5.10 Mount Temple is Committed to a World that is Sustainable

In Mount Temple teaching and learning is devoted to enabling students to learn for the world of today and for the world of tomorrow. The future is uncertain, the world is changing rapidly, knowledge is expanding, varieties of globalisation – social, economic, cultural, political – effect all. The possibility of a world of equity, human rights and justice for all peoples is tied up with the possibility of rescuing the world from environmental and ecological degradation. Biodiversity of ecosystems, and diversity of cultures, require protection. A commitment to sustainable development, and to education that opens students eyes to the realities of the world and to their part in changing it, is at the heart of learning and teaching in Mount Temple. Moving into the future Mount Temple will become a centre of excellence and a prototype of a school committed to Learning for Sustainable Development and Global Justice. Starting with the achievement of a Green Flag, Mount Temple will move to become an energy neutral, ecological school.


  1. Developing and Implementing this Policy.

This policy will be kept under continual review. Its implementation can be seen in the curricular and other policy decisions taken by the school.
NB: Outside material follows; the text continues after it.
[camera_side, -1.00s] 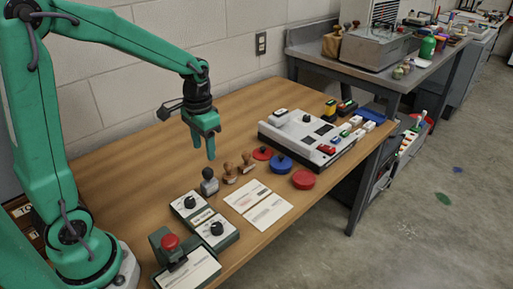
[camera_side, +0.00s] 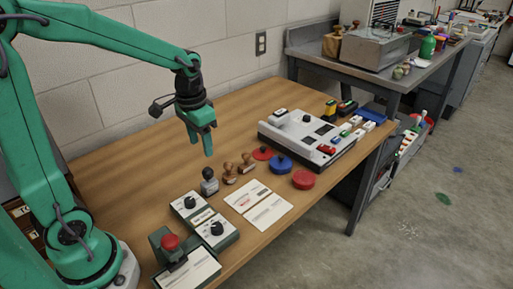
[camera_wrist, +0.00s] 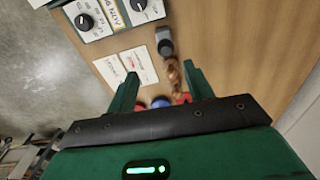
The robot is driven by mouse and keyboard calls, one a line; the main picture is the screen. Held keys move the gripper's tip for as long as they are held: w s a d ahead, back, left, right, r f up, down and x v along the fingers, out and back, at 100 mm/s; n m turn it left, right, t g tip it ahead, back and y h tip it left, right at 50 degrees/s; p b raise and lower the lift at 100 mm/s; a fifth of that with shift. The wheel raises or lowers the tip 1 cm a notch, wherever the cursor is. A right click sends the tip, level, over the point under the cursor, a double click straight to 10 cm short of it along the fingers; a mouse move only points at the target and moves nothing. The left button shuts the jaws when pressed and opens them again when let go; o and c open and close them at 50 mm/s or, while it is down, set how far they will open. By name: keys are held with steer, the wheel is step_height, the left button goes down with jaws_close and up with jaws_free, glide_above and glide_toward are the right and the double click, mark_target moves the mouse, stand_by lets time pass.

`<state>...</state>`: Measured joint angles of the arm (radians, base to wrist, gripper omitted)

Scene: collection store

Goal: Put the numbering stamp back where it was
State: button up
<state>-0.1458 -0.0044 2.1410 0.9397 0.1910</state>
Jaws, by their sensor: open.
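A grey stamp with a black knob (camera_side: 209,184), which looks like the numbering stamp, stands upright on the wooden table, left of two brown wooden-handled stamps (camera_side: 237,170). In the wrist view the grey stamp (camera_wrist: 165,46) lies ahead of my fingers, with the brown stamps (camera_wrist: 173,74) nearer and between the fingers in the picture. My gripper (camera_side: 200,146) is open and empty, above the table behind the stamps, fingers pointing down. Both fingers also show in the wrist view (camera_wrist: 162,78). Nothing is between them at their own height that I can make out.
Two dial boxes (camera_side: 203,220) and a red-knobbed device (camera_side: 172,250) stand at the front. Printed cards (camera_side: 262,209) lie in the middle. Red (camera_side: 303,180) and blue (camera_side: 281,165) round pads and a pale console (camera_side: 305,138) are at right. The table's back left is clear.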

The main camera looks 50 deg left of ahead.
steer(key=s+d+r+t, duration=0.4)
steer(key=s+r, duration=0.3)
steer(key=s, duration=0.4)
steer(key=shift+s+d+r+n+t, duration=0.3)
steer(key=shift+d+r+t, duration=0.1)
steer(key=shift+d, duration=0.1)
In particular, during 2012-2015, this policy will inform the way in which junior cycle reform, transition year curricular decisions, and reform of the senior cycle, and the provision of Leaving Cert Applied and other programmes, will be approached. Furthermore, school approaches to learning and assessment will be directed by, and will in turn inform, the Learning policy.

  1. Monitoring, Review and Evaluation.

This policy will be monitored by the Board, with input from teachers, students and parents. It will be reviewed every three years (i.e. next review 2015). Criteria for evaluating its effectiveness will be developed during the 2012-2015 period.